Work required: Can all of these lines be returned exactly?

# # #

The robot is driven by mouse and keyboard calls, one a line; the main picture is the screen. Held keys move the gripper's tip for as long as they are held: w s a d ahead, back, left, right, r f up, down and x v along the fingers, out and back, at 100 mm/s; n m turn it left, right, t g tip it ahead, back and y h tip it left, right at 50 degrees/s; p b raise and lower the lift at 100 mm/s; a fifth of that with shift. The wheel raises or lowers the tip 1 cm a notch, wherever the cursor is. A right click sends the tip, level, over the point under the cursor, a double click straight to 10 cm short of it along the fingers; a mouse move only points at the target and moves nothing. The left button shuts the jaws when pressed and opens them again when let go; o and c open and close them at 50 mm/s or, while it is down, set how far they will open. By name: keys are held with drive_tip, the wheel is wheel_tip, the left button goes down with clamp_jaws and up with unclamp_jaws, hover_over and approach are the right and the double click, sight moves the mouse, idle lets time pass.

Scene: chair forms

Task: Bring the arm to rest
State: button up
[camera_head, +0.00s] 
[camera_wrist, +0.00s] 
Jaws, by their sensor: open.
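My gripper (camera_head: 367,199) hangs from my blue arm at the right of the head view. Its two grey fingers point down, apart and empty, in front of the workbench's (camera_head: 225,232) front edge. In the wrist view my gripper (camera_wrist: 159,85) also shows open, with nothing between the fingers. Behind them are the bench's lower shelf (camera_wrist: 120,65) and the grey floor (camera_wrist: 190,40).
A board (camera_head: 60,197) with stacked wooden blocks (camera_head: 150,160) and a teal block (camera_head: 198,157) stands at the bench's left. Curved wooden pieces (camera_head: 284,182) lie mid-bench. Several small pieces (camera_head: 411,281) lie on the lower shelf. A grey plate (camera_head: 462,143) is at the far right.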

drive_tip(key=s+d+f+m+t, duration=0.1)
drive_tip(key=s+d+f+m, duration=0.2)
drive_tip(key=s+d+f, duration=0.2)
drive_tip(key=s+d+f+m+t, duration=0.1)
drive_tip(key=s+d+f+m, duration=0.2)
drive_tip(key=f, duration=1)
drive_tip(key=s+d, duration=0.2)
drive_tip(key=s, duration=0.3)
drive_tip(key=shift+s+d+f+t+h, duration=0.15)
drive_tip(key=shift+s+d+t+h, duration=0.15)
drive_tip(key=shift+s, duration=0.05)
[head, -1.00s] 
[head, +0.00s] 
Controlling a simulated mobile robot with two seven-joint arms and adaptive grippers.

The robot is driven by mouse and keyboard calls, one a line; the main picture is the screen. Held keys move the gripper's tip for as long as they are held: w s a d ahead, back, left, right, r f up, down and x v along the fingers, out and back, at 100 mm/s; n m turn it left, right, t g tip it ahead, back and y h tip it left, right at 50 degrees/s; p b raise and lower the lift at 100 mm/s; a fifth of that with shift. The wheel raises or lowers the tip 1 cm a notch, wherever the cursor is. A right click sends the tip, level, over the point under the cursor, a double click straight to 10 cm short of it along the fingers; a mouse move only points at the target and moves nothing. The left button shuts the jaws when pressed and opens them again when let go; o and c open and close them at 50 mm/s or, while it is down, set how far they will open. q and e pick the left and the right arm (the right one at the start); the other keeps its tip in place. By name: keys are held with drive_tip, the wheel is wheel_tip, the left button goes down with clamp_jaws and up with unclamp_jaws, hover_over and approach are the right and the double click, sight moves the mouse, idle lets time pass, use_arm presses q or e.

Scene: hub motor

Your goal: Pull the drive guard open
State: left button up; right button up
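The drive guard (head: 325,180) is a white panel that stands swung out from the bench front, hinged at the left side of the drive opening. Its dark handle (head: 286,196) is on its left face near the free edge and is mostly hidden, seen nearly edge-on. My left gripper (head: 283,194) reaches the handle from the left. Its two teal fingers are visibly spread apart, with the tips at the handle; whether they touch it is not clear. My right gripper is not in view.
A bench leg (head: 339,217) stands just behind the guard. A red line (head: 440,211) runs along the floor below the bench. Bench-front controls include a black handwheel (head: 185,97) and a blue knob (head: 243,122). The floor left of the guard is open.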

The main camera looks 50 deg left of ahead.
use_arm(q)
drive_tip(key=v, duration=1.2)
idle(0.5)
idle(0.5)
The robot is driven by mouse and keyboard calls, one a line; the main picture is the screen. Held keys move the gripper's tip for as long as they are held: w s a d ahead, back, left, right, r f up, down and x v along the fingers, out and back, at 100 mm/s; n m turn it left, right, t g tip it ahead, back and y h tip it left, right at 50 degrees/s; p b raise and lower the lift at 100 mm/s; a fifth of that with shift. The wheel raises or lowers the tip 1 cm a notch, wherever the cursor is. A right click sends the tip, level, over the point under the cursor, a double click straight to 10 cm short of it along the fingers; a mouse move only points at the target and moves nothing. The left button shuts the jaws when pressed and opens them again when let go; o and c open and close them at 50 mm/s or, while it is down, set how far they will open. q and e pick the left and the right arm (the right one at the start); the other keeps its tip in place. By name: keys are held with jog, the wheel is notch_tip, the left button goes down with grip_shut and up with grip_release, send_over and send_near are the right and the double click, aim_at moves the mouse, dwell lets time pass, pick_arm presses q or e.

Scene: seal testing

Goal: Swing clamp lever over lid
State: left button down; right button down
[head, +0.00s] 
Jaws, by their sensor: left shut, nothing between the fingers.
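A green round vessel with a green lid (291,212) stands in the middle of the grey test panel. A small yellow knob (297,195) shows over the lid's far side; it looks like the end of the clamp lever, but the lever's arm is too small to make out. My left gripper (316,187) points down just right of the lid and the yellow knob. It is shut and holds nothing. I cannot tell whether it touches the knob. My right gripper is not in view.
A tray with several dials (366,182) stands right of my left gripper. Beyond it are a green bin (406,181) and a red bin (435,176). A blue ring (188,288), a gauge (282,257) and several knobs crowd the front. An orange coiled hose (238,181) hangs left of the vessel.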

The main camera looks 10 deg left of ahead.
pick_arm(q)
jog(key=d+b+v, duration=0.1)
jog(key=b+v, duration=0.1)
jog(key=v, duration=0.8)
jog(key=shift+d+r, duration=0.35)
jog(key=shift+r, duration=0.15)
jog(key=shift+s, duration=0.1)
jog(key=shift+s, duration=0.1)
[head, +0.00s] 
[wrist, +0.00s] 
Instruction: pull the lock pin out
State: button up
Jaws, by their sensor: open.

# # #

The reply:
The robot is driven by mouse and keyboard calls, one a line; the main picture is the screen. Held keys move the gripper's tip for as long as they are held: w s a d ahead, back, left, right, r f up, down and x v along the fingers, out and back, at 100 mm/s; n m turn it left, right, t g tip it ahead, back and y h tip it left, right at 50 degrees/s; p b raise and lower the lift at 100 mm/s; a fifth of that with shift. The wheel raises or lowers the tip 1 cm a notch, wherever the cursor is. A right click sends the tip, level, over the point under the cursor, a double click straight to 10 cm short of it along the fingers; a mouse move only points at the target and moves nothing. The left button shuts the jaws when pressed and opens them again when let go; o and c open and close them at 50 mm/s or, while it is down, set how far they will open. By name: keys are held with drive_tip, the wheel is wheel_tip, the left button goes down with clamp_jaws and up with unclamp_jaws, hover_over and approach are the right and the double click, sight moves the mouse, idle lets time pass.

Scene: chair forms

Task: Bring the arm to rest
State: button up
[camera_head, +0.00s] 
[camera_wrist, +0.00s] 
Jaws, by their sensor: open.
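My gripper (camera_head: 367,199) hangs from my blue arm at the right of the head view. Its two grey fingers point down, apart and empty, in front of the workbench's (camera_head: 225,232) front edge. In the wrist view my gripper (camera_wrist: 159,85) also shows open, with nothing between the fingers. Behind them are the bench's lower shelf (camera_wrist: 120,65) and the grey floor (camera_wrist: 190,40).
A board (camera_head: 60,197) with stacked wooden blocks (camera_head: 150,160) and a teal block (camera_head: 198,157) stands at the bench's left. Curved wooden pieces (camera_head: 284,182) lie mid-bench. Several small pieces (camera_head: 411,281) lie on the lower shelf. A grey plate (camera_head: 462,143) is at the far right.

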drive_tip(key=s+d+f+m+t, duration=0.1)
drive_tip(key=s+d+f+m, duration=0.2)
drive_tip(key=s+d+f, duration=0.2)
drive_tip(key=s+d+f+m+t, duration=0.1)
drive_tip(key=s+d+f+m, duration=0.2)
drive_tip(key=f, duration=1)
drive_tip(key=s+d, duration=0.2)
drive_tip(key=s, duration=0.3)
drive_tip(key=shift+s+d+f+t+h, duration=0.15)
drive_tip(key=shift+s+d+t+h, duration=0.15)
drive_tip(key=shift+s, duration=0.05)
[head, -1.00s] 
[head, +0.00s] 
Controlling a simulated mobile robot with two seven-joint arms and adaptive grippers.

The robot is driven by mouse and keyboard calls, one a line; the main picture is the screen. Held keys move the gripper's tip for as long as they are held: w s a d ahead, back, left, right, r f up, down and x v along the fingers, out and back, at 100 mm/s; n m turn it left, right, t g tip it ahead, back and y h tip it left, right at 50 degrees/s; p b raise and lower the lift at 100 mm/s; a fifth of that with shift. The wheel raises or lowers the tip 1 cm a notch, wherever the cursor is. A right click sends the tip, level, over the point under the cursor, a double click straight to 10 cm short of it along the fingers; a mouse move only points at the target and moves nothing. The left button shuts the jaws when pressed and opens them again when let go; o and c open and close them at 50 mm/s or, while it is down, set how far they will open. q and e pick the left and the right arm (the right one at the start); the other keeps its tip in place. By name: keys are held with drive_tip, the wheel is wheel_tip, the left button goes down with clamp_jaws and up with unclamp_jaws, hover_over and approach are the right and the double click, sight moves the mouse, idle lets time pass, use_arm presses q or e.

Scene: hub motor

Your goal: Pull the drive guard open
State: left button up; right button up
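The drive guard (head: 325,180) is a white panel that stands swung out from the bench front, hinged at the left side of the drive opening. Its dark handle (head: 286,196) is on its left face near the free edge and is mostly hidden, seen nearly edge-on. My left gripper (head: 283,194) reaches the handle from the left. Its two teal fingers are visibly spread apart, with the tips at the handle; whether they touch it is not clear. My right gripper is not in view.
A bench leg (head: 339,217) stands just behind the guard. A red line (head: 440,211) runs along the floor below the bench. Bench-front controls include a black handwheel (head: 185,97) and a blue knob (head: 243,122). The floor left of the guard is open.

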The main camera looks 50 deg left of ahead.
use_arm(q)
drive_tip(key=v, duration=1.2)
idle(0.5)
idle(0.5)
The robot is driven by mouse and keyboard calls, one a line; the main picture is the screen. Held keys move the gripper's tip for as long as they are held: w s a d ahead, back, left, right, r f up, down and x v along the fingers, out and back, at 100 mm/s; n m turn it left, right, t g tip it ahead, back and y h tip it left, right at 50 degrees/s; p b raise and lower the lift at 100 mm/s; a fifth of that with shift. The wheel raises or lowers the tip 1 cm a notch, wherever the cursor is. A right click sends the tip, level, over the point under the cursor, a double click straight to 10 cm short of it along the fingers; a mouse move only points at the target and moves nothing. The left button shuts the jaws when pressed and opens them again when let go; o and c open and close them at 50 mm/s or, while it is down, set how far they will open. q and e pick the left and the right arm (the right one at the start); the other keeps its tip in place. By name: keys are held with jog, the wheel is notch_tip, the left button goes down with grip_shut and up with grip_release, send_over and send_near are the right and the double click, aim_at moves the mouse, dwell lets time pass, pick_arm presses q or e.

Scene: seal testing

Goal: Swing clamp lever over lid
State: left button down; right button down
[head, +0.00s] 
Jaws, by their sensor: left shut, nothing between the fingers.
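A green round vessel with a green lid (291,212) stands in the middle of the grey test panel. A small yellow knob (297,195) shows over the lid's far side; it looks like the end of the clamp lever, but the lever's arm is too small to make out. My left gripper (316,187) points down just right of the lid and the yellow knob. It is shut and holds nothing. I cannot tell whether it touches the knob. My right gripper is not in view.
A tray with several dials (366,182) stands right of my left gripper. Beyond it are a green bin (406,181) and a red bin (435,176). A blue ring (188,288), a gauge (282,257) and several knobs crowd the front. An orange coiled hose (238,181) hangs left of the vessel.

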The main camera looks 10 deg left of ahead.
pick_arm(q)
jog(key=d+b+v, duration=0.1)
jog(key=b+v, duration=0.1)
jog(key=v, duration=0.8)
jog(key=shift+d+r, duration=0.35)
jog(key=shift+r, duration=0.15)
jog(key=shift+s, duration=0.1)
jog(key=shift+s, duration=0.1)
[head, +0.00s] 
[wrist, +0.00s] 
Instruction: pull the lock pin out
State: button up
Jaws, by their sensor: open.

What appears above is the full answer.